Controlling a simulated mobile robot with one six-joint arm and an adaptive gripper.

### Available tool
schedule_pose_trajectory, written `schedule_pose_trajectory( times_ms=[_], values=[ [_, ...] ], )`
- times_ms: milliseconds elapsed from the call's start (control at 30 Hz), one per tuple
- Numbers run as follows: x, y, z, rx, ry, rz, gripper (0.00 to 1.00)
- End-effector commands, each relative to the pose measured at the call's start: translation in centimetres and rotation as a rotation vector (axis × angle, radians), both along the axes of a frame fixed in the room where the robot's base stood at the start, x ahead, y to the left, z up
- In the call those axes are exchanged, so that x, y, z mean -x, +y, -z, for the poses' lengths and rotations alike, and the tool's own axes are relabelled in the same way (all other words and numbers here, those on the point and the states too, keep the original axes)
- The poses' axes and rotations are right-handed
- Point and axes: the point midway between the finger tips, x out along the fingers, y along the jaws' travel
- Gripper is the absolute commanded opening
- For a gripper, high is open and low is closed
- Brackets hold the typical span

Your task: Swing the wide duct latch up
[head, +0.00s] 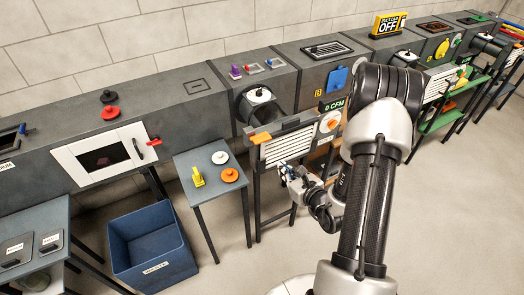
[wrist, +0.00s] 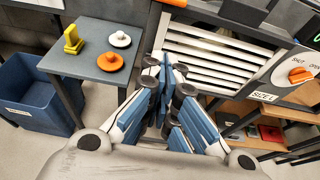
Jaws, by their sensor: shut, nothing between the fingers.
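An orange latch-like tab (head: 261,138) sticks out at the upper left corner of a louvred grille panel (head: 288,146); a bit of its orange shows at the top edge of the wrist view (wrist: 174,3). I cannot tell for sure that it is the wide duct latch. The grille's slats also show in the wrist view (wrist: 215,52). My gripper (head: 286,173) is below the orange tab, near the panel's lower edge and apart from the tab. In the wrist view my gripper (wrist: 166,68) is shut and empty, its blue-padded fingers pointing toward the grille.
An orange dial (head: 332,124) sits on the panel's right. A side table (head: 208,167) with a yellow block (head: 198,177), white knob (head: 220,157) and orange knob (head: 230,175) stands left. A blue bin (head: 153,243) is on the floor. A white hatch (head: 105,155) is farther left.

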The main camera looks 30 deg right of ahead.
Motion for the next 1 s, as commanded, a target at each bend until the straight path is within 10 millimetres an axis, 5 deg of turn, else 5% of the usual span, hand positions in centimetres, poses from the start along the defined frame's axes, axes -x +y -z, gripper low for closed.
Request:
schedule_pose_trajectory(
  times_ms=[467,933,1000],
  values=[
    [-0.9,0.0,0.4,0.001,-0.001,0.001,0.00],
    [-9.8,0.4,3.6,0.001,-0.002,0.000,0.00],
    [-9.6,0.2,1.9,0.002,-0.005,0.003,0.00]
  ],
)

--*--

SET EXERCISE
Print exactly, and only, the lines beginning at the top of the listing and ending at the line with "- The poses'".

SOLUTION FOR THIS PROBLEM
Controlling a simulated mobile robot with one six-joint arm and an adaptive gripper.

### Available tool
schedule_pose_trajectory, written `schedule_pose_trajectory( times_ms=[_], values=[ [_, ...] ], )`
- times_ms: milliseconds elapsed from the call's start (control at 30 Hz), one per tuple
- Numbers run as follows: x, y, z, rx, ry, rz, gripper (0.00 to 1.00)
- End-effector commands, each relative to the pose measured at the call's start: translation in centimetres and rotation as a rotation vector (axis × angle, radians), both along the axes of a frame fixed in the room where the robot's base stood at the start, x ahead, y to the left, z up
- In the call those axes are exchanged, so that x, y, z mean -x, +y, -z, for the poses' lengths and rotations alike, and the tool's own axes are relabelled in the same way (all other words and numbers here, those on the point and the states too, keep the original axes)
- The poses' axes and rotations are right-handed

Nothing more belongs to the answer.